▶ **Dataset**
● ● ● ●

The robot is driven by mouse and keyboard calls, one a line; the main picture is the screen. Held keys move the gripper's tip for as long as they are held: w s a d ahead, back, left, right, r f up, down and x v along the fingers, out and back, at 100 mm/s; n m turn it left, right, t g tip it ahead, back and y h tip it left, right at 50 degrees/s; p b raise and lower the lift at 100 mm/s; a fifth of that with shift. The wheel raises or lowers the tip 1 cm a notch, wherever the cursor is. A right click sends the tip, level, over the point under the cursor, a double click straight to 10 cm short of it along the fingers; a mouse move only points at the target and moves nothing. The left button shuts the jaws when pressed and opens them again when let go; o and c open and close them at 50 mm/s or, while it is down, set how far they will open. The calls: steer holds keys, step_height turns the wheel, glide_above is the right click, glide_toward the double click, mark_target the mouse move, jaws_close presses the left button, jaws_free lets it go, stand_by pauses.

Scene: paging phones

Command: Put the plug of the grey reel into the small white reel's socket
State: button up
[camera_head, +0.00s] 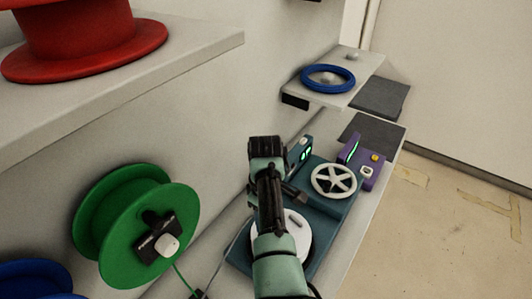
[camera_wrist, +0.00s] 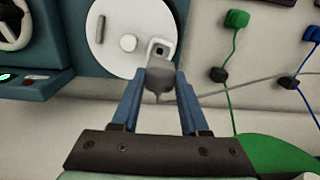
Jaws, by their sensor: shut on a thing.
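The small white reel (camera_wrist: 112,22) shows as a white disc with a round knob near the top of the wrist view. Its socket (camera_wrist: 161,48), a pale square with a dark opening, sits at the disc's right edge. My gripper (camera_wrist: 160,84) is shut on the grey plug (camera_wrist: 160,70), whose front end is just below the socket in the picture. I cannot tell whether they touch. A thin grey cord (camera_wrist: 245,86) runs off to the right. In the head view the white reel (camera_head: 301,240) is partly hidden by my arm. The grey reel is not identifiable.
A green reel (camera_head: 118,230) hangs left of my arm. A white handwheel (camera_head: 333,181) and a purple device (camera_head: 362,162) stand to the right. Green (camera_wrist: 237,19) and blue (camera_wrist: 311,33) plugs with cords are at the wrist view's right. A blue ring (camera_head: 328,66) lies on the far shelf.

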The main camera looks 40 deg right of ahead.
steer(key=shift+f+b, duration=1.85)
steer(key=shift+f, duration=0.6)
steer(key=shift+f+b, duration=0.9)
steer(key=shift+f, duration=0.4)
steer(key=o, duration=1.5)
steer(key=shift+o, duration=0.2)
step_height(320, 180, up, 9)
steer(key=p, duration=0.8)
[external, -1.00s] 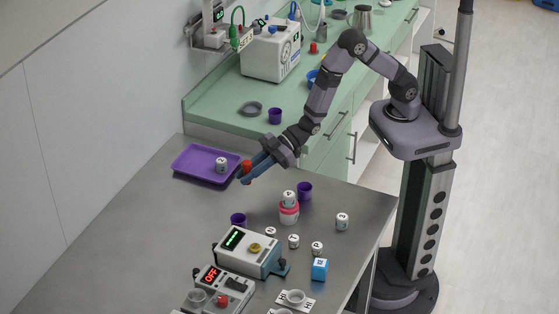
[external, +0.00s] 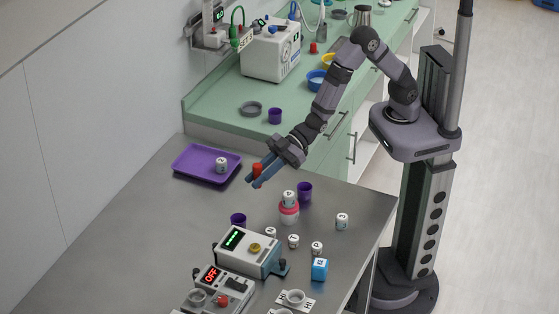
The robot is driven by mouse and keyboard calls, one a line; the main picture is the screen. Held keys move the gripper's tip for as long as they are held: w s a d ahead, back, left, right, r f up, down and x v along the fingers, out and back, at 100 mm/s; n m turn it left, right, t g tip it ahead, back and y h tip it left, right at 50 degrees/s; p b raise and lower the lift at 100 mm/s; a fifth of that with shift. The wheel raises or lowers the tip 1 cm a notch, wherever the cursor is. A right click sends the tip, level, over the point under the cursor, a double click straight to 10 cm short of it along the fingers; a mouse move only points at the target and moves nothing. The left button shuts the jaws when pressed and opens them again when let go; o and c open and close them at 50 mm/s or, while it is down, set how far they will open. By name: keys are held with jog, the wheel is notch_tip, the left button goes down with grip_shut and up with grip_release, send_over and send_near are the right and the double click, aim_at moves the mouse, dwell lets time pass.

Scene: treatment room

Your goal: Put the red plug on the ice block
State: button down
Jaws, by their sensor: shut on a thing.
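The red plug (external: 257,169) is between the fingers of my gripper (external: 256,176), which is shut on it. My gripper holds it in the air over the far part of the grey table, just right of the purple tray. A small blue block (external: 319,270) with a pale marking on its side stands near the right front of the table; it looks like the ice block. Its top appears bare. My gripper is well behind it and to its left.
The purple tray (external: 190,172) holds a white labelled jar (external: 221,165). A pink-and-white stack (external: 289,211), purple cups (external: 305,191), several white jars and a device with a green display (external: 247,251) stand between my gripper and the blue block.

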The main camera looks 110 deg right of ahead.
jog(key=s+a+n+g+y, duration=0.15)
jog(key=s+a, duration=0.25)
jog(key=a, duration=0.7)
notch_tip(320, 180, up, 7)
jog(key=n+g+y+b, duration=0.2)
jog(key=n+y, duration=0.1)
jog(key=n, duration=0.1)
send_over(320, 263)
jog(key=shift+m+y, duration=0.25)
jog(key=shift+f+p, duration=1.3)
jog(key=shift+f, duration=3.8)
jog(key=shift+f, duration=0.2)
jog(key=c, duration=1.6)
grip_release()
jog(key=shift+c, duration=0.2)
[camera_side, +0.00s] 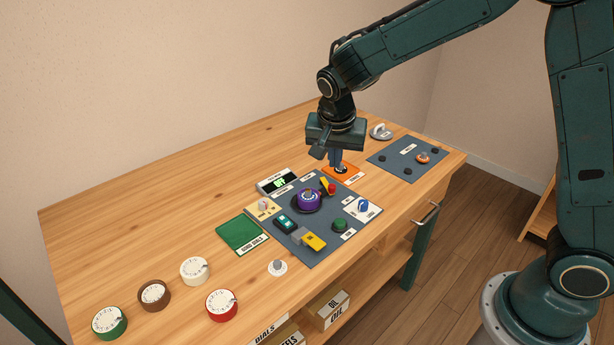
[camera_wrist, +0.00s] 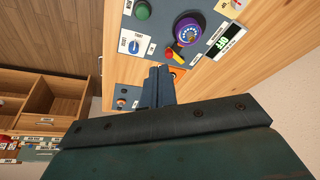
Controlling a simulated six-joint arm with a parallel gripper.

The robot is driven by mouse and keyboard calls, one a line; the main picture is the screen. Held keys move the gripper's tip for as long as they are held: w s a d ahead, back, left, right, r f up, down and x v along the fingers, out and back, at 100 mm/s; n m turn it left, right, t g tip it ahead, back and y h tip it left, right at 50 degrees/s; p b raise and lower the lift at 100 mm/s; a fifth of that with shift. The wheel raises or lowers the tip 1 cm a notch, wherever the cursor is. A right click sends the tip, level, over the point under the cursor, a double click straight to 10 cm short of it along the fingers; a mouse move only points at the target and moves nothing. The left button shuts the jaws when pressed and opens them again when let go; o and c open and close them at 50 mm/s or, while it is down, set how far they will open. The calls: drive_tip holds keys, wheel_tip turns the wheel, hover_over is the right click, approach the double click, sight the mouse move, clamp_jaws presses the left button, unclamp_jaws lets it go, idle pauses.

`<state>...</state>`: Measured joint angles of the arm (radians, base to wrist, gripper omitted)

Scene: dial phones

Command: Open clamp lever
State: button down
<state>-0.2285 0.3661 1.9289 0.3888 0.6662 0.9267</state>
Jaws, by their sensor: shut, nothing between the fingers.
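A small lever with a red end and a yellow part (camera_side: 328,187) sits at the edge of the purple dial (camera_side: 308,200) on the grey panel; it is probably the clamp lever. It also shows in the wrist view (camera_wrist: 175,54), just beyond my fingertips. My gripper (camera_side: 338,166) points down over the orange plate (camera_side: 349,177), beyond the panel's far corner. Its fingers are shut and empty in the wrist view (camera_wrist: 158,72), and apart from the lever. The gripper partly hides the orange plate and a small dark part on it.
The grey panel (camera_side: 318,251) also bears a green button (camera_side: 340,225), a blue knob (camera_side: 363,205) and a yellow-handled part (camera_side: 314,242). A display (camera_side: 277,183) stands behind it. A second panel (camera_side: 390,167) lies to the right. Several round dials lie front left; the table's back left is clear.

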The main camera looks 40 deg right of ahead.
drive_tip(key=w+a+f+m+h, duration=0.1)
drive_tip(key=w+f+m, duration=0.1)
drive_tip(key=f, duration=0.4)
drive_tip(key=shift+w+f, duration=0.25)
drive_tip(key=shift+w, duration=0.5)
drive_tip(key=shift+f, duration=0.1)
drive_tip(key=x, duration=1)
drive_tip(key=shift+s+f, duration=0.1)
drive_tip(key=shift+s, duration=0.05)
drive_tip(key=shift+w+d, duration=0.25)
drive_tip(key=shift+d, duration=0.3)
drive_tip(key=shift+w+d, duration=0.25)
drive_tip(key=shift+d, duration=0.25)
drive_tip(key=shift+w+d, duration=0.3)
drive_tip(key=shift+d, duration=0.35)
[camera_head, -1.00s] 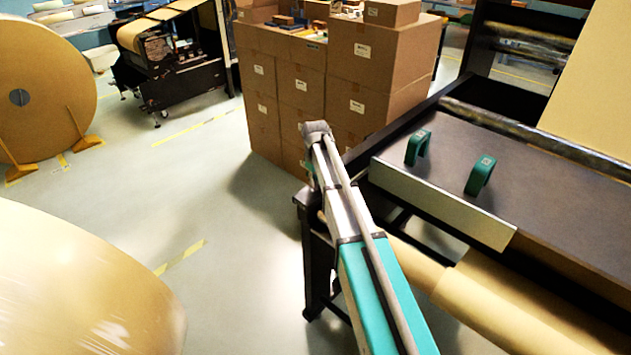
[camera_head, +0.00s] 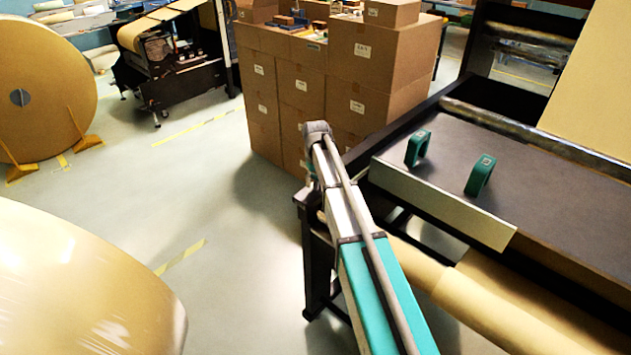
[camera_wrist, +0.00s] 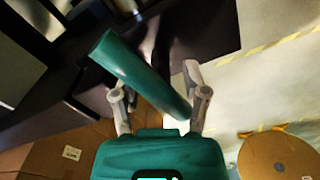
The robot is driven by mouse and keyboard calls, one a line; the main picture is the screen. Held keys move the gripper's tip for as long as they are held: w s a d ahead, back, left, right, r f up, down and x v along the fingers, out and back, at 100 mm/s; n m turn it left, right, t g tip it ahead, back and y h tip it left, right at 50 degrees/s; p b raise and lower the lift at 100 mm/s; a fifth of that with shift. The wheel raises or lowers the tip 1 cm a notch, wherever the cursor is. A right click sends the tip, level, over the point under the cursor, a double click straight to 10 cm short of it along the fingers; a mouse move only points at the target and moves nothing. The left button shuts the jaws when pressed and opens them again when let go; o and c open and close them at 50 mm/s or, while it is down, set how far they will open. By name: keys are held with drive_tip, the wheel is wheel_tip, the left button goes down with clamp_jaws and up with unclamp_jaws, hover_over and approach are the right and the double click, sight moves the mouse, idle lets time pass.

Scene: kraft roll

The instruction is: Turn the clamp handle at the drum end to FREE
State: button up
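A green bar-shaped handle (camera_wrist: 128,62), which I take to be the clamp handle, runs slantwise across the wrist view, from upper left to lower right. My gripper (camera_wrist: 153,80) has its two grey fingers apart, one on each side of the handle. The handle's lower end is close to the right finger; I cannot tell whether they touch. No FREE marking is readable. In the head view my arm hides the gripper, and the clamp handle does not show.
The dark machine frame (camera_head: 316,262) stands beside my arm, with a kraft roll (camera_head: 490,305) low in it. Stacked cartons (camera_head: 285,85) stand behind. A large roll (camera_head: 70,290) is at lower left, another roll (camera_head: 55,75) farther back. The floor between is clear.

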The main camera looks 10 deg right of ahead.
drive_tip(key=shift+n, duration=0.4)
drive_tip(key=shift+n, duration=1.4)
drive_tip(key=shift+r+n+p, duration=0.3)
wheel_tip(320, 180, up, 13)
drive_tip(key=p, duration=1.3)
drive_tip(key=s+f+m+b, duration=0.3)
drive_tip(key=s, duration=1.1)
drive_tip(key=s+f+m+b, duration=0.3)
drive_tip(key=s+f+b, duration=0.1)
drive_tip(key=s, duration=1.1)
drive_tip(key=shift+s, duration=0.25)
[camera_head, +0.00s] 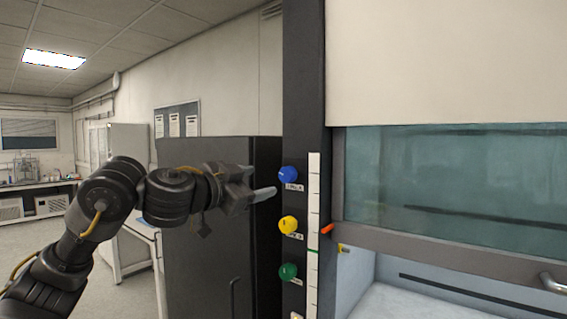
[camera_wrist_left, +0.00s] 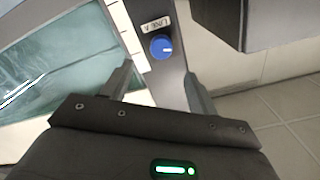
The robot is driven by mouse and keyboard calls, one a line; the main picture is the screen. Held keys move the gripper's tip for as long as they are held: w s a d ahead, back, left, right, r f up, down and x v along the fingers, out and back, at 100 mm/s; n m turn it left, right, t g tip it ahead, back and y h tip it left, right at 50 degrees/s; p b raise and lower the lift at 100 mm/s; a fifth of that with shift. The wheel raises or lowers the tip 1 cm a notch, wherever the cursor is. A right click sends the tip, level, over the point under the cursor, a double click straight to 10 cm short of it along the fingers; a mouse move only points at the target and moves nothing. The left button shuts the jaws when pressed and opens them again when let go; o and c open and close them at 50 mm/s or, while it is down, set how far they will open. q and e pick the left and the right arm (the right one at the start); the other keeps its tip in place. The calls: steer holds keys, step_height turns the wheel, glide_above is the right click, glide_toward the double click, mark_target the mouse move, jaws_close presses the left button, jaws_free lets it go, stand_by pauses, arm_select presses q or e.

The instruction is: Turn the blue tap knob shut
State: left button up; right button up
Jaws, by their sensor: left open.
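The blue tap knob (camera_head: 288,174) is the top one of a column of coloured knobs on the dark post of the fume hood. A small label sits just below it. In the left wrist view the blue knob (camera_wrist_left: 161,47) lies ahead, between the lines of the two fingers, with a pale mark on its face. My left gripper (camera_head: 258,184) is open and empty, just left of the blue knob in the head view. A gap shows between the fingertips and the knob in the left wrist view (camera_wrist_left: 160,82). My right gripper is not in view.
A yellow knob (camera_head: 288,225) and a green knob (camera_head: 288,272) sit below on the same post. A white scale strip (camera_head: 314,200) runs beside them. The hood's glass sash (camera_head: 450,180) is to the right. A dark cabinet (camera_head: 210,255) stands behind my left arm.

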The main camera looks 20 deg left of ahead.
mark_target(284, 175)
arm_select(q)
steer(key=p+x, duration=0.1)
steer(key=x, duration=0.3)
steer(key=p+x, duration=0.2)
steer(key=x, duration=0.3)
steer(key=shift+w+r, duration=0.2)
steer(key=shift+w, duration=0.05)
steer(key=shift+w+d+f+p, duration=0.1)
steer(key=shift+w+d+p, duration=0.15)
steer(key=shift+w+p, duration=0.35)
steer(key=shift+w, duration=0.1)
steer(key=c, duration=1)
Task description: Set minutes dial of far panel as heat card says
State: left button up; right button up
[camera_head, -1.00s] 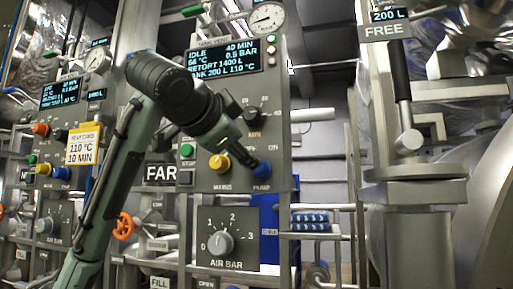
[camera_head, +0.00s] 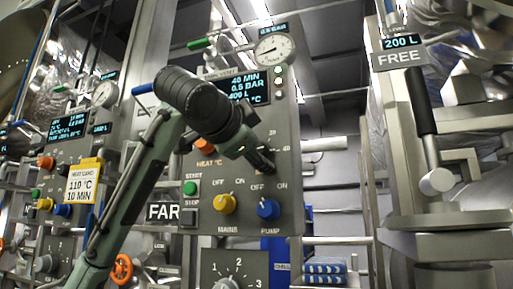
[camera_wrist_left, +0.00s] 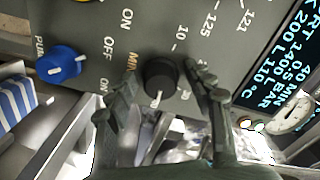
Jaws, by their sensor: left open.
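The far panel (camera_head: 240,190) stands upright, with a FAR sign beside it. Its minutes dial is a black knob (camera_wrist_left: 161,75) with a white pointer, seen in the left wrist view; the pointer is turned away from the 10 mark. In the head view my gripper mostly hides this dial. My left gripper (camera_wrist_left: 163,98) is open, its fingers on either side of the knob; contact cannot be told. It also shows in the head view (camera_head: 262,161). The heat card (camera_head: 83,181) is yellow-edged and reads 110 °C, 10 MIN. The panel display (camera_head: 247,88) reads 40 MIN.
Below the dial are the yellow mains knob (camera_head: 225,204) and blue pump knob (camera_head: 268,209). The orange heat knob (camera_head: 205,146) is left of my gripper. A gauge (camera_head: 274,48) tops the panel. A lever (camera_head: 424,110) and metal column stand at right.

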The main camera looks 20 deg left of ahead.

● ● ● ●

▶ **Set problem**
Write out again, exactly, each line from the one containing "Task description: Set" through the last line of the entries, and omit every picture.

▶ **Output**
Task description: Set minutes dial of far panel as heat card says
State: left button up; right button up
[camera_head, -1.00s] 
[camera_head, +0.00s] 
[camera_wrist_left, +0.00s] 
Jaws, by their sensor: left open.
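The far panel (camera_head: 240,190) stands upright, with a FAR sign beside it. Its minutes dial is a black knob (camera_wrist_left: 161,75) with a white pointer, seen in the left wrist view; the pointer is turned away from the 10 mark. In the head view my gripper mostly hides this dial. My left gripper (camera_wrist_left: 163,98) is open, its fingers on either side of the knob; contact cannot be told. It also shows in the head view (camera_head: 262,161). The heat card (camera_head: 83,181) is yellow-edged and reads 110 °C, 10 MIN. The panel display (camera_head: 247,88) reads 40 MIN.
Below the dial are the yellow mains knob (camera_head: 225,204) and blue pump knob (camera_head: 268,209). The orange heat knob (camera_head: 205,146) is left of my gripper. A gauge (camera_head: 274,48) tops the panel. A lever (camera_head: 424,110) and metal column stand at right.

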The main camera looks 20 deg left of ahead.

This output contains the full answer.